Has anyone got any recommendations on what will give me the best perforamnce over the next 12 months, and which fund to go for?
At the moment, I'm debating going for the safest, cash-based option simply to ensure my investments don't actually shrink - but if I can have some 'profit', then all the better.

Thanks in advance for any suggestions anyone can offer.
Cheers,
A

Comments

  • asw32 wrote: »
    (is that right - the money invested/gained is simply transferred when leaving jobs?).
    No you can leave it frozen (to accrue growth) and take a long term view.
    asw32 wrote: »
    I had planned to invest it all in commodities as i thought they would have a good year with stock/property market uncertaintity, but looking through the options from all 3 providers, it's all just bonds and equities.
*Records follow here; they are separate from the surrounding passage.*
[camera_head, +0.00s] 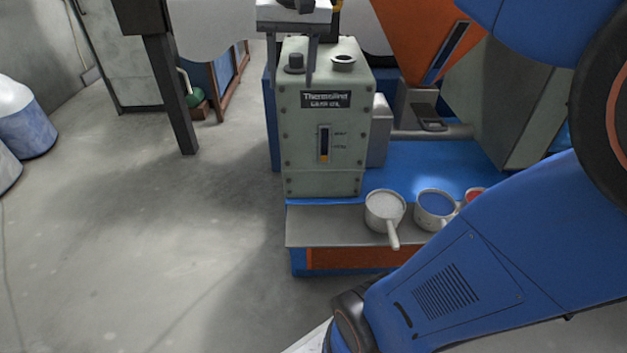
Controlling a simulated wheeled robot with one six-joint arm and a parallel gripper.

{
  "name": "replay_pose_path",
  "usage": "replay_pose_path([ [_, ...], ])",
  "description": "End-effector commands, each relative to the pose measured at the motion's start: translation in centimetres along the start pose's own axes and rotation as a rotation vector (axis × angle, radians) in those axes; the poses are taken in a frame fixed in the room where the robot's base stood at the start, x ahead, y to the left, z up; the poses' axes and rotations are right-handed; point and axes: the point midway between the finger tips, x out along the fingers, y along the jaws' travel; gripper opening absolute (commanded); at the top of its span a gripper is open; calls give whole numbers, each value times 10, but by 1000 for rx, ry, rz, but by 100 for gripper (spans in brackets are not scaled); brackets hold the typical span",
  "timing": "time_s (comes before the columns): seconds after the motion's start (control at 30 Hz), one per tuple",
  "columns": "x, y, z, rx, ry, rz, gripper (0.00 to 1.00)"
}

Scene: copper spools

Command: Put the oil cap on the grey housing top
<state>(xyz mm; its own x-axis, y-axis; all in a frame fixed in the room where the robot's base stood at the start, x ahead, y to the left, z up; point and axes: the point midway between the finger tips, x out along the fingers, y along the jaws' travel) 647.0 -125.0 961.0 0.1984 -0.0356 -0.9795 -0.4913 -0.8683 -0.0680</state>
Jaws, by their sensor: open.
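The grey-green housing (301,150) stands upright in the middle, with a label and a sight gauge on its front. The dark oil cap (294,64) sits on the left part of its top. A light-rimmed filler opening (343,61) with a dark centre is to the right of the cap. My gripper (291,84) is at the top of the view, pointing down, with its two fingers apart. In the picture the cap shows between the fingers. Whether the fingers touch it or are in front of it, I cannot tell.
A grey shelf (325,226) in front of the housing holds a pot of pale content (384,210), a pot with blue content (434,208) and a partly hidden red one (474,194). An orange hopper (410,30) stands behind.

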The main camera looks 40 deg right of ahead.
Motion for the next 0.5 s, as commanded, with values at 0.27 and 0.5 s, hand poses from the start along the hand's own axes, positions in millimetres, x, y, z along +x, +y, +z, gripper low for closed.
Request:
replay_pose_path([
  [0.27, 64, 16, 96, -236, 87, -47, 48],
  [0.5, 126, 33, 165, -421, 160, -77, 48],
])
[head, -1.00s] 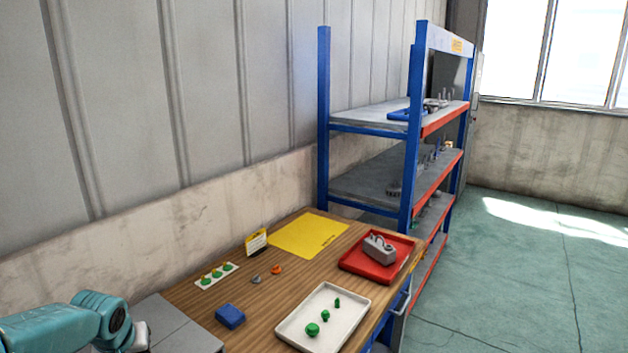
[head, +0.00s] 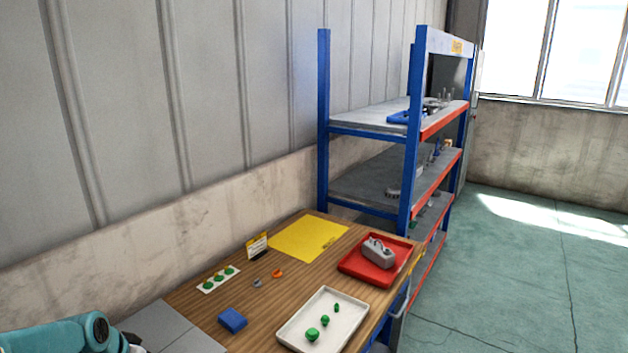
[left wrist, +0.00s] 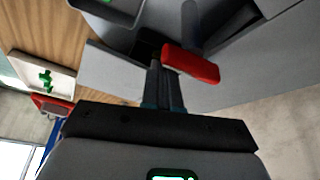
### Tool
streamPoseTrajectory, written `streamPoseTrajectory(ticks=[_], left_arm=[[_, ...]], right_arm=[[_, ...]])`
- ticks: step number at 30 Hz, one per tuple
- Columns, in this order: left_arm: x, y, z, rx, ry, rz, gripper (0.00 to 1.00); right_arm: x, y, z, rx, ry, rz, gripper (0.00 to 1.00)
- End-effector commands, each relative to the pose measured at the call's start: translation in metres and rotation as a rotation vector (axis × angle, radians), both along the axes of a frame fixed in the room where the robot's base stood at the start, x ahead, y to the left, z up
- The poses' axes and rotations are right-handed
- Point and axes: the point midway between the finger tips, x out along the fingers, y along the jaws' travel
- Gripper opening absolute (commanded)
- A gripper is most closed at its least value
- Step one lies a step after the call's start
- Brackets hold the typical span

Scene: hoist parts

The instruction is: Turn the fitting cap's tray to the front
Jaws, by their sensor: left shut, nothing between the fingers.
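In the left wrist view my left gripper (left wrist: 165,88) is shut and empty, its fingers close together beside a red bar-like handle (left wrist: 191,64). I cannot tell whether they touch. The handle joins a grey post on a grey structure (left wrist: 115,72) with flat panels and dark gaps. In the head view only my left arm shows at the lower left, and the gripper is out of frame.
On the wooden table (head: 290,285) are a white tray (head: 345,330) with green parts, a red tray (head: 348,266) with a grey part, a blue block (head: 232,320) and a yellow mat (head: 308,238). A blue shelf rack (head: 323,120) stands behind.

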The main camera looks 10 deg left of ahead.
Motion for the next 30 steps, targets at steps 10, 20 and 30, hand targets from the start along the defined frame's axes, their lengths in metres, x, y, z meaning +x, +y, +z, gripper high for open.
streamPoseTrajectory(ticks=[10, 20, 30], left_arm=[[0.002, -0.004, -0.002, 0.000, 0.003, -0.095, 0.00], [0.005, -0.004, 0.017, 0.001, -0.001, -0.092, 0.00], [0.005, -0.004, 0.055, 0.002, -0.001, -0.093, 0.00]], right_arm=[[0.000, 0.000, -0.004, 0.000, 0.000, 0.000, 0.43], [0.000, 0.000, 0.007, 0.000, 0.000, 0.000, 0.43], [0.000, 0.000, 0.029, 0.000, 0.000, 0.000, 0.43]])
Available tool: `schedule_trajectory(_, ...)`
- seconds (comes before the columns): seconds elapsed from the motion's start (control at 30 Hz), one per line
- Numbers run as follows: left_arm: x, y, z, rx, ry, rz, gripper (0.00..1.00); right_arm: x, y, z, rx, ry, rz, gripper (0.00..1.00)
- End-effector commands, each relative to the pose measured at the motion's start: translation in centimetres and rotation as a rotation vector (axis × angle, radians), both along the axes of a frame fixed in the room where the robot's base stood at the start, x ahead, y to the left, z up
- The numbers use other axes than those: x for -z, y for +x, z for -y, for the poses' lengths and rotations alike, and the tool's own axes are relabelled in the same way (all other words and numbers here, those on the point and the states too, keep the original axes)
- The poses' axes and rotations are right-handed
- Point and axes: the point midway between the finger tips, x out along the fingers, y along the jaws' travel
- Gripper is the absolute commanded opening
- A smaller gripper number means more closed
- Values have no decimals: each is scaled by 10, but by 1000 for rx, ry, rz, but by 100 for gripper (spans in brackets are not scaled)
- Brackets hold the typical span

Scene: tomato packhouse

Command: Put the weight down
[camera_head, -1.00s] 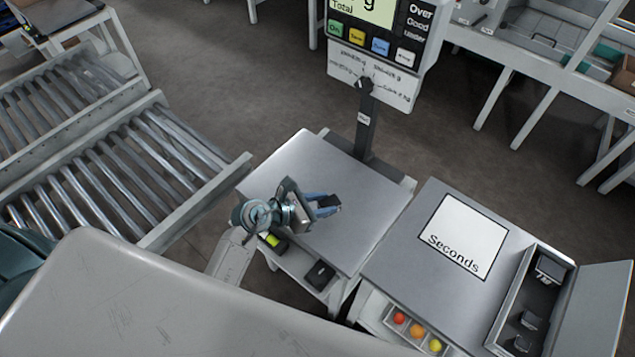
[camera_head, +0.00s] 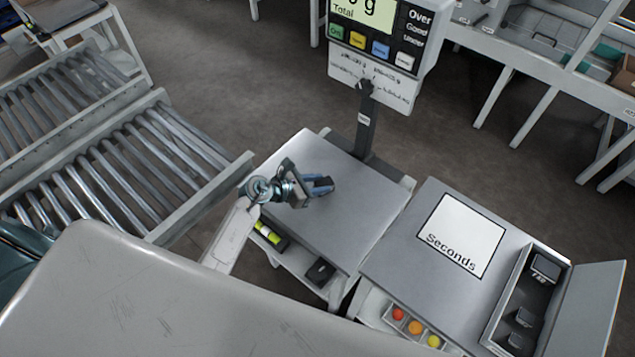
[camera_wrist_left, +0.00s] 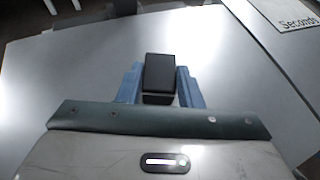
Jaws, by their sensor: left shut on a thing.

    Commodities are vey high risk usually accounting for 3-7% of an average portfolio. Unless you are Mr Gung-ho himself and willing to gamble, this would be foolhardy
    asw32 wrote: »
    Has anyone got any recommendations on what will give me the best perforamnce over the next 12 months, and which fund to go for?
    At the moment, I'm debating going for the safest, cash-based option simply to ensure my investments don't actually shrink - but if I can have some 'profit', then all the better.

    If you are only taking a 12 month view in any market circumtances cash is always the best option. But it may or may not be a good idea to take only a 12 month view since it can be left (and even if it transferred it could be moved from and to similar investments) . While accepting that the ride will be bumpy, buying equities when they are unpopular might be a good idea. Not having a crystal ball a balanced mixture of investments is often the way forward, but given that we are in volatiule times why not do it gradually from cash rather than investing all at once.